* Goal *
Reproduce this listing in full.

[Manipulation episode records]
** Start **
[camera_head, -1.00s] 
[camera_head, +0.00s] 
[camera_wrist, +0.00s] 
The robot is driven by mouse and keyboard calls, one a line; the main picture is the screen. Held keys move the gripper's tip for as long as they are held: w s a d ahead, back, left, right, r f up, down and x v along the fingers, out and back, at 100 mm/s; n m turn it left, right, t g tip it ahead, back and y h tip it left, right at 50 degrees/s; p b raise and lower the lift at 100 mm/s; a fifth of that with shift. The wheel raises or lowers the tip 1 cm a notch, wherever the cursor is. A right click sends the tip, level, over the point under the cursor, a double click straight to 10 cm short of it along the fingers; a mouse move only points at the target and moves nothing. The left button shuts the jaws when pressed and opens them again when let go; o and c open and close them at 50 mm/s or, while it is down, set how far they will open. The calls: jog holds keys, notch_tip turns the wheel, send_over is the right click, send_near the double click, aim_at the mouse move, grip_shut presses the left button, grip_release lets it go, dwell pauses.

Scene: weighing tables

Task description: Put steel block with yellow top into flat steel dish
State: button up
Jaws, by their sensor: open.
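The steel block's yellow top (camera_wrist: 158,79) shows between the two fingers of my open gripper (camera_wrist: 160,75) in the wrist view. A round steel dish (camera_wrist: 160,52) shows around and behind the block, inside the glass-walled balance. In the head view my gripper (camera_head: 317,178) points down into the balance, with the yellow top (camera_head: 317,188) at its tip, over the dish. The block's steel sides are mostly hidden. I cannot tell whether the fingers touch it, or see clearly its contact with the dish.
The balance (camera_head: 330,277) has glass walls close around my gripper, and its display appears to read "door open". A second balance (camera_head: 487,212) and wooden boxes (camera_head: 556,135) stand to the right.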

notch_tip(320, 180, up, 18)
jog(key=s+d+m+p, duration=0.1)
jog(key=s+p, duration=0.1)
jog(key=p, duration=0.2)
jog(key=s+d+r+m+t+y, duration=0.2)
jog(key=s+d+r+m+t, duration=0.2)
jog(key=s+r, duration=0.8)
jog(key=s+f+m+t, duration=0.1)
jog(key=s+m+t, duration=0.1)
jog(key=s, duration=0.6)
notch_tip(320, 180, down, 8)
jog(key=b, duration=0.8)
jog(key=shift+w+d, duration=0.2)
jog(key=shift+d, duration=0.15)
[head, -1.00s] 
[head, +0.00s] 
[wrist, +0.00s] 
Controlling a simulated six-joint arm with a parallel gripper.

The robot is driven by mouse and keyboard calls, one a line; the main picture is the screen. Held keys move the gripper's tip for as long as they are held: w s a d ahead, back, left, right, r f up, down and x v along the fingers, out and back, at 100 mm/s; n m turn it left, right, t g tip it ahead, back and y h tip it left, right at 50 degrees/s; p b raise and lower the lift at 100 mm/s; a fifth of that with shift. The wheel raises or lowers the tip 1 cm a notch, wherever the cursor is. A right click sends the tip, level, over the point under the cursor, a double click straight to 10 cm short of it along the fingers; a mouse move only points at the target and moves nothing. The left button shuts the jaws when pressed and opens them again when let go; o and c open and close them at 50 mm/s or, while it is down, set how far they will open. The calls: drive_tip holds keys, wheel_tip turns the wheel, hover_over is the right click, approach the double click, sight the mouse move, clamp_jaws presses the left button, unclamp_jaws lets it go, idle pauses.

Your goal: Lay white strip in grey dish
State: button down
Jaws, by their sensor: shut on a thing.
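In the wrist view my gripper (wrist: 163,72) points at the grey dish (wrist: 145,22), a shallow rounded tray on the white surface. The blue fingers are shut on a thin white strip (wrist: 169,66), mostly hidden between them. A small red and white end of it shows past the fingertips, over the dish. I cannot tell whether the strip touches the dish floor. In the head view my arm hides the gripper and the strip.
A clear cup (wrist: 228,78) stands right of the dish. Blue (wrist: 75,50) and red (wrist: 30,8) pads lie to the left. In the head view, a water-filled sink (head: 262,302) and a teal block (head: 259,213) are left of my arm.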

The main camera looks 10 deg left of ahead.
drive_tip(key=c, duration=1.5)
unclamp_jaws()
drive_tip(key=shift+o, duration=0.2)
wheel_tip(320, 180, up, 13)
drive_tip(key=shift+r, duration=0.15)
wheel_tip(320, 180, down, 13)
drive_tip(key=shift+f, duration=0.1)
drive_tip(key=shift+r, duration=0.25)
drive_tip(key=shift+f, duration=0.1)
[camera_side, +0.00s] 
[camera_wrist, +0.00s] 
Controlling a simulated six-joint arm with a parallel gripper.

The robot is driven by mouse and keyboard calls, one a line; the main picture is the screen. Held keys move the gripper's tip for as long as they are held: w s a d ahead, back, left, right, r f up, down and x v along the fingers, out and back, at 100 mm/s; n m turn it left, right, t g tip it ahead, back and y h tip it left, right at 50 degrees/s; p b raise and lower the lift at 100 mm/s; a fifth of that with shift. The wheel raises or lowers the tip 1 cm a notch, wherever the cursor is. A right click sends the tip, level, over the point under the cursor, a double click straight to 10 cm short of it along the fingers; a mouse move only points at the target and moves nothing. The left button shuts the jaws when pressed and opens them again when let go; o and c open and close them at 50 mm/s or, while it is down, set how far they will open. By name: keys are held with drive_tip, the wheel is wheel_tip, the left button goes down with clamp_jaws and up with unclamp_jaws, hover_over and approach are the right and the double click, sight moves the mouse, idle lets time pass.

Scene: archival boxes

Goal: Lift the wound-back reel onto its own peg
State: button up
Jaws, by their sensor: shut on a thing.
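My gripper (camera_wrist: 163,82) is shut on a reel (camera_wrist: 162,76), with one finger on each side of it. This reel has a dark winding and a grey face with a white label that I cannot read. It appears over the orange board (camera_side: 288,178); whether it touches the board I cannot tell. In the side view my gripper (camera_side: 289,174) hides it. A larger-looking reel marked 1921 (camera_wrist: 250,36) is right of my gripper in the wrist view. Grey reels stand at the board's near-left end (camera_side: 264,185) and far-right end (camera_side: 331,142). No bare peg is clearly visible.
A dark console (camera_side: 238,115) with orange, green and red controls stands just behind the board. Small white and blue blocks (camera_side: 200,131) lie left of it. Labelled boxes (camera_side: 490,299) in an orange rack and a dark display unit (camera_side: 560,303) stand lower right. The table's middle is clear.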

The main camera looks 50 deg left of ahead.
** End **
* Solution for this problem *
[camera_head, -1.00s] 
[camera_head, +0.00s] 
[camera_wrist, +0.00s] 
The robot is driven by mouse and keyboard calls, one a line; the main picture is the screen. Held keys move the gripper's tip for as long as they are held: w s a d ahead, back, left, right, r f up, down and x v along the fingers, out and back, at 100 mm/s; n m turn it left, right, t g tip it ahead, back and y h tip it left, right at 50 degrees/s; p b raise and lower the lift at 100 mm/s; a fifth of that with shift. The wheel raises or lowers the tip 1 cm a notch, wherever the cursor is. A right click sends the tip, level, over the point under the cursor, a double click straight to 10 cm short of it along the fingers; a mouse move only points at the target and moves nothing. The left button shuts the jaws when pressed and opens them again when let go; o and c open and close them at 50 mm/s or, while it is down, set how far they will open. The calls: jog holds keys, notch_tip turns the wheel, send_over is the right click, send_near the double click, aim_at the mouse move, grip_shut presses the left button, grip_release lets it go, dwell pauses.

Scene: weighing tables

Task description: Put steel block with yellow top into flat steel dish
State: button up
Jaws, by their sensor: open.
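The steel block's yellow top (camera_wrist: 158,79) shows between the two fingers of my open gripper (camera_wrist: 160,75) in the wrist view. A round steel dish (camera_wrist: 160,52) shows around and behind the block, inside the glass-walled balance. In the head view my gripper (camera_head: 317,178) points down into the balance, with the yellow top (camera_head: 317,188) at its tip, over the dish. The block's steel sides are mostly hidden. I cannot tell whether the fingers touch it, or see clearly its contact with the dish.
The balance (camera_head: 330,277) has glass walls close around my gripper, and its display appears to read "door open". A second balance (camera_head: 487,212) and wooden boxes (camera_head: 556,135) stand to the right.

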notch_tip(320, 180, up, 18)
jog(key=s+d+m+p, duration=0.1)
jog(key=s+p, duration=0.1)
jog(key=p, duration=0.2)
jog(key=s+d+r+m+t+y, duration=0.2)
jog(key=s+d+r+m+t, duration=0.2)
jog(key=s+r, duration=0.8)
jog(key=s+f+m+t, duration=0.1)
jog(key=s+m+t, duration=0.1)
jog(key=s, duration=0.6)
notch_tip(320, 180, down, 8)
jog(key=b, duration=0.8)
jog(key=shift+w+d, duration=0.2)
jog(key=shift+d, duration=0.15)
[head, -1.00s] 
[head, +0.00s] 
[wrist, +0.00s] 
Controlling a simulated six-joint arm with a parallel gripper.

The robot is driven by mouse and keyboard calls, one a line; the main picture is the screen. Held keys move the gripper's tip for as long as they are held: w s a d ahead, back, left, right, r f up, down and x v along the fingers, out and back, at 100 mm/s; n m turn it left, right, t g tip it ahead, back and y h tip it left, right at 50 degrees/s; p b raise and lower the lift at 100 mm/s; a fifth of that with shift. The wheel raises or lowers the tip 1 cm a notch, wherever the cursor is. A right click sends the tip, level, over the point under the cursor, a double click straight to 10 cm short of it along the fingers; a mouse move only points at the target and moves nothing. The left button shuts the jaws when pressed and opens them again when let go; o and c open and close them at 50 mm/s or, while it is down, set how far they will open. The calls: drive_tip holds keys, wheel_tip turns the wheel, hover_over is the right click, approach the double click, sight the mouse move, clamp_jaws presses the left button, unclamp_jaws lets it go, idle pauses.

Your goal: Lay white strip in grey dish
State: button down
Jaws, by their sensor: shut on a thing.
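In the wrist view my gripper (wrist: 163,72) points at the grey dish (wrist: 145,22), a shallow rounded tray on the white surface. The blue fingers are shut on a thin white strip (wrist: 169,66), mostly hidden between them. A small red and white end of it shows past the fingertips, over the dish. I cannot tell whether the strip touches the dish floor. In the head view my arm hides the gripper and the strip.
A clear cup (wrist: 228,78) stands right of the dish. Blue (wrist: 75,50) and red (wrist: 30,8) pads lie to the left. In the head view, a water-filled sink (head: 262,302) and a teal block (head: 259,213) are left of my arm.

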The main camera looks 10 deg left of ahead.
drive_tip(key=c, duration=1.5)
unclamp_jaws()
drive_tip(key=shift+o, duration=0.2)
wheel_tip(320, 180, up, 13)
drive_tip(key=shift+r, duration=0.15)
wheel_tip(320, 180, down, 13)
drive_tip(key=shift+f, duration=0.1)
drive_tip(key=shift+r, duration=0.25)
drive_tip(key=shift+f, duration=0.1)
[camera_side, +0.00s] 
[camera_wrist, +0.00s] 
Controlling a simulated six-joint arm with a parallel gripper.

The robot is driven by mouse and keyboard calls, one a line; the main picture is the screen. Held keys move the gripper's tip for as long as they are held: w s a d ahead, back, left, right, r f up, down and x v along the fingers, out and back, at 100 mm/s; n m turn it left, right, t g tip it ahead, back and y h tip it left, right at 50 degrees/s; p b raise and lower the lift at 100 mm/s; a fifth of that with shift. The wheel raises or lowers the tip 1 cm a notch, wherever the cursor is. A right click sends the tip, level, over the point under the cursor, a double click straight to 10 cm short of it along the fingers; a mouse move only points at the target and moves nothing. The left button shuts the jaws when pressed and opens them again when let go; o and c open and close them at 50 mm/s or, while it is down, set how far they will open. By name: keys are held with drive_tip, the wheel is wheel_tip, the left button goes down with clamp_jaws and up with unclamp_jaws, hover_over and approach are the right and the double click, sight moves the mouse, idle lets time pass.

Scene: archival boxes

Goal: Lift the wound-back reel onto its own peg
State: button up
Jaws, by their sensor: shut on a thing.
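My gripper (camera_wrist: 163,82) is shut on a reel (camera_wrist: 162,76), with one finger on each side of it. This reel has a dark winding and a grey face with a white label that I cannot read. It appears over the orange board (camera_side: 288,178); whether it touches the board I cannot tell. In the side view my gripper (camera_side: 289,174) hides it. A larger-looking reel marked 1921 (camera_wrist: 250,36) is right of my gripper in the wrist view. Grey reels stand at the board's near-left end (camera_side: 264,185) and far-right end (camera_side: 331,142). No bare peg is clearly visible.
A dark console (camera_side: 238,115) with orange, green and red controls stands just behind the board. Small white and blue blocks (camera_side: 200,131) lie left of it. Labelled boxes (camera_side: 490,299) in an orange rack and a dark display unit (camera_side: 560,303) stand lower right. The table's middle is clear.

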The main camera looks 50 deg left of ahead.

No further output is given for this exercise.